Search code examples
pytorchhuggingface-transformers

torch crossentropy loss calculation difference between 2D input and 3D input


i am running a test on torch.nn.CrossEntropyLoss. I am using the example shown on the official page.

loss = nn.CrossEntropyLoss()
input = torch.randn(3, 5, requires_grad=False)
target = torch.randn(3, 5).softmax(dim=1)
output = loss(input, target)

the output is 2.05. in the example, both the input and the target are 2D tensors. Since in most NLP case, the input should be 3D tensor and correspondingly the output should be 3D tensor as well. Therefore, i wrote the a couple lines of testing code, and found a weird issue.

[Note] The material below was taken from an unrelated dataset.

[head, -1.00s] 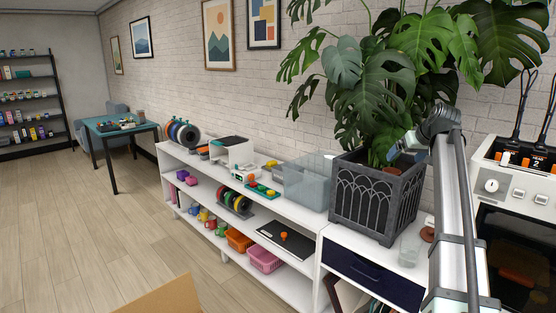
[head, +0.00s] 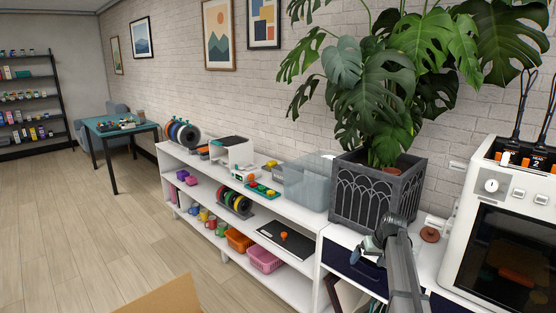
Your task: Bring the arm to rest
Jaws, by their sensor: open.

input = torch.stack([input])
target = torch.stack([target])
output = loss(ins, ts)

the output is 0.9492 This result really confuse me, except the dimensions, the numbers inside the tensors are totally the same. Does anyone know the reason why the difference is?

the reason why i am testing on the method is i am working on project with Transformers.BartForConditionalGeneration. the loss result is given in the output, which is always in (1,) shape. the output is confusing. If my batch size is greater than 1, i am supposed to get batch size number of loss instead of just one. I took a look at the code, it just simply use nn.CrossEntropyLoss(), so i am considering that the issue may be in the nn.CrossEntropyLoss() method. However, it is stucked in the method.


Solution

  • In the second case, you are adding an extra dimension which means that ultimately, the softmax on the logits tensor (input) won't be applied on a different dimension.

    Here we compute the two quantities separately:

    >>> loss = nn.CrossEntropyLoss()
    >>> input = torch.randn(3, 5, requires_grad=False)
    >>> target = torch.randn(3, 5).softmax(dim=1)
    

    First you have loss(input, target) which is identical to:

    >>> o = -target*F.log_softmax(input, 1)
    >>> o.sum(1).mean()
    

    And your second scenario, loss(input[None], target[None]), identical to:

    >>> o = -target[None]*F.log_softmax(input[None], 1)
    >>> o.sum(1).mean()